A anulação do ato contestado que satisfaça integralmente o pedido formulado no pedido de pronúncia arbitral conduz, nos termos do artigo 277.º, alínea e), do CPC (aplicável ex vi artigo 29.º, n.º 1, alínea e), do RJAT), à inutilidade superveniente da lide, que constitui causa de extinção da instância, tal como referido pelo Supremo Tribunal Administrativo[1], nos seguintes termos:
A inutilidade superveniente da lide (que constitui causa de extinção da instância - al. e) do art. 277º do CPC) verifica-se quando, por facto ocorrido na pendência da instância, a solução do litígio deixe de interessar, por o resultado que a parte visava obter ter sido atingido por outro meio.

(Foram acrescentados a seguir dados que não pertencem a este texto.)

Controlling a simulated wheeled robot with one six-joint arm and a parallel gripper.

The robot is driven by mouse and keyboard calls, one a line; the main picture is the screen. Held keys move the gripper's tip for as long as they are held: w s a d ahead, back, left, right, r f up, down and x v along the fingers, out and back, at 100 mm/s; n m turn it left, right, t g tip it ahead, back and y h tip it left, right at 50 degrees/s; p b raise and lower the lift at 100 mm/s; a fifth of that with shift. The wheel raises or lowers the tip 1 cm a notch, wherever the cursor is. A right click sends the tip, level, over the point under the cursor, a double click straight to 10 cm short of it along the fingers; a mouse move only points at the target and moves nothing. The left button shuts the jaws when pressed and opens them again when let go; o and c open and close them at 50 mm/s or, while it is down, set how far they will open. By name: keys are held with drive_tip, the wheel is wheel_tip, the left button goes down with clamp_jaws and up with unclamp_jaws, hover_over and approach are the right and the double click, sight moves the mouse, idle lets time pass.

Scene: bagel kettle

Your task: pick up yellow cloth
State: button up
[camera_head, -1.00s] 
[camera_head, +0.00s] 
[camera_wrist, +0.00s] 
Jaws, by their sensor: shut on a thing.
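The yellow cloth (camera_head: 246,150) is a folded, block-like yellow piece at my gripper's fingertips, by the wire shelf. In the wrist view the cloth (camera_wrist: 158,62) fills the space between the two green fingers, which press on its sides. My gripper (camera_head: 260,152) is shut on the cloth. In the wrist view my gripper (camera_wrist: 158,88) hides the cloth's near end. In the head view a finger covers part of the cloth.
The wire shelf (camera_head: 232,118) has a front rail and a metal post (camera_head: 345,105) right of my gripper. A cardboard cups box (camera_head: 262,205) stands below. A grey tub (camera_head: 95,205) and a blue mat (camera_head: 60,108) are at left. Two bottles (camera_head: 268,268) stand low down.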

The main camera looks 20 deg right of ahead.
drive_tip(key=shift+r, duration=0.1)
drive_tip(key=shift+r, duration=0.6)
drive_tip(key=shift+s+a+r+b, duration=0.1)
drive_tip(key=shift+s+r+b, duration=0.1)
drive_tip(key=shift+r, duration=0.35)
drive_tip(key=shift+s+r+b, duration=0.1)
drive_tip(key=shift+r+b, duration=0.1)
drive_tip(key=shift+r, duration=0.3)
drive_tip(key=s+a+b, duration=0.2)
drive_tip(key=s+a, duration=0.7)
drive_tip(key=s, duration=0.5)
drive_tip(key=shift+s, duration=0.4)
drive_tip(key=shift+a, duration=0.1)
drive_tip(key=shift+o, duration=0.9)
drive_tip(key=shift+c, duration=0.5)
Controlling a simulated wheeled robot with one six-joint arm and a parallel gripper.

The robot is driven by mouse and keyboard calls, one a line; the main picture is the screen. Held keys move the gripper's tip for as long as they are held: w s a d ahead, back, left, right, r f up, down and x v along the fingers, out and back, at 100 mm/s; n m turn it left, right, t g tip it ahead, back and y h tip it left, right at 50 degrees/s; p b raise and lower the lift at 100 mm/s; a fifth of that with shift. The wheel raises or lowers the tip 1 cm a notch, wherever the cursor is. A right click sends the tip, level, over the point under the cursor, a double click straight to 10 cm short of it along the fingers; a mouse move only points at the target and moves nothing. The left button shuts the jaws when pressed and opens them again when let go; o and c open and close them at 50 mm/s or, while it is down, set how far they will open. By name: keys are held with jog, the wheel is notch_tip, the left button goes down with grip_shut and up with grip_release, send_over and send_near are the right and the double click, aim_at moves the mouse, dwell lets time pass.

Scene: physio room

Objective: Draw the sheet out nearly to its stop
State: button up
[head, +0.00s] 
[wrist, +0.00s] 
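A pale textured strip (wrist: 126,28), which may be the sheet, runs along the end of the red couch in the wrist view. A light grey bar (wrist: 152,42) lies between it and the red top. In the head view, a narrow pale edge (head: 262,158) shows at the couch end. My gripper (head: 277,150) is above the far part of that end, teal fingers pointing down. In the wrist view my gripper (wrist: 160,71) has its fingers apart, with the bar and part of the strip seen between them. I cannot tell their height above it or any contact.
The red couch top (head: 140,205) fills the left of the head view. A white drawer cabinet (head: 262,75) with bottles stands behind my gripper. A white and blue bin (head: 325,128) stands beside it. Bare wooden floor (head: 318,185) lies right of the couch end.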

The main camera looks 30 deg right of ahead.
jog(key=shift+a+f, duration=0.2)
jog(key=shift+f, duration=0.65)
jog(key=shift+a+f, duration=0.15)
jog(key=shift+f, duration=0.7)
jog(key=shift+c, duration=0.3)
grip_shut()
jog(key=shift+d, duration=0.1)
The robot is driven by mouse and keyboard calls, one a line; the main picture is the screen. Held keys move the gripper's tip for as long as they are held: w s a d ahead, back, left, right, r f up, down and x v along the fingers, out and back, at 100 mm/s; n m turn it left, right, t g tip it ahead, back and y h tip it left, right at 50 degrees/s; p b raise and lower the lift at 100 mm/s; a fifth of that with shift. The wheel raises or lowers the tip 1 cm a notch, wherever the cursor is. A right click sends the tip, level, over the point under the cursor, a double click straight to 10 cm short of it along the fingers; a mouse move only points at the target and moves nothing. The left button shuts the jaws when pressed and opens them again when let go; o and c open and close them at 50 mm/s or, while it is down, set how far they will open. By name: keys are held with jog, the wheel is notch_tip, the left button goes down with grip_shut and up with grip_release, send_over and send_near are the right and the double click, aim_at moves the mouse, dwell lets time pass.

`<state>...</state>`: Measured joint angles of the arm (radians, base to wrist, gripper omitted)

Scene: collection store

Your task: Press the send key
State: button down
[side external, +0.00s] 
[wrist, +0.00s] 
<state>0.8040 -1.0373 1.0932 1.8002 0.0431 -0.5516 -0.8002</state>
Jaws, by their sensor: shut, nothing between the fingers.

Julga-se, assim, a instância extinta. nos termos do artigo 277.º, alínea e), do CPC (aplicável ex vi artigo 29.º, n.º 1, alínea e), do RJAT.
IV – DECISÃO
Tendo os Requerentes, na pendência do presente processo, obtido, por via administrativa, a satisfação do pedido de anulação da liquidação de IRS n.º 2024..., do ano de 2023, no montante global de € 24 777,85 e do pagamento de juros indemnizatórios, há que concluir pela extinção da lide por inutilidade superveniente, nos termos do artigo 277.º, alínea e), do CPC, subsidiariamente aplicável, com todas as consequências legais.
V – VALOR DO PROCESSO
Atendendo ao disposto no artigo 32.º, do Código de Processo nos Tribunais Administrativos (“CPTA”) e no artigo 97.º-A, do Código de Procedimento e de Processo Tributário (“CPPT”), aplicáveis por força do disposto no artigo 29.º, n.º 1, alíneas a) e b), do RJAT, e do artigo 3.º, n.º 2, do Regulamento de Custas nos Processos de Arbitragem Tributária, fixa-se ao processo o valor de € 24 777,85.
VI – CUSTAS
No montante de € 1530 euros, a cargo da Requerida, pois a decisão de revogação do ato impugnado, a ser tomada, deveria ter acontecido no prazo estabelecido no artigo 13.º, n.º 1, do RJAT. Porque apenas o fez em momento posterior, depois da constituição do Tribunal Arbitral, deu causa ao funcionamento deste, pelo que responde pelas custas arbitrais.
Lisboa, 9 de junho de 2025
O árbitro,
Francisco Nicolau Domingos
[1] Acórdão de 30 de julho de 2014, proferido no processo n.º 0875/14.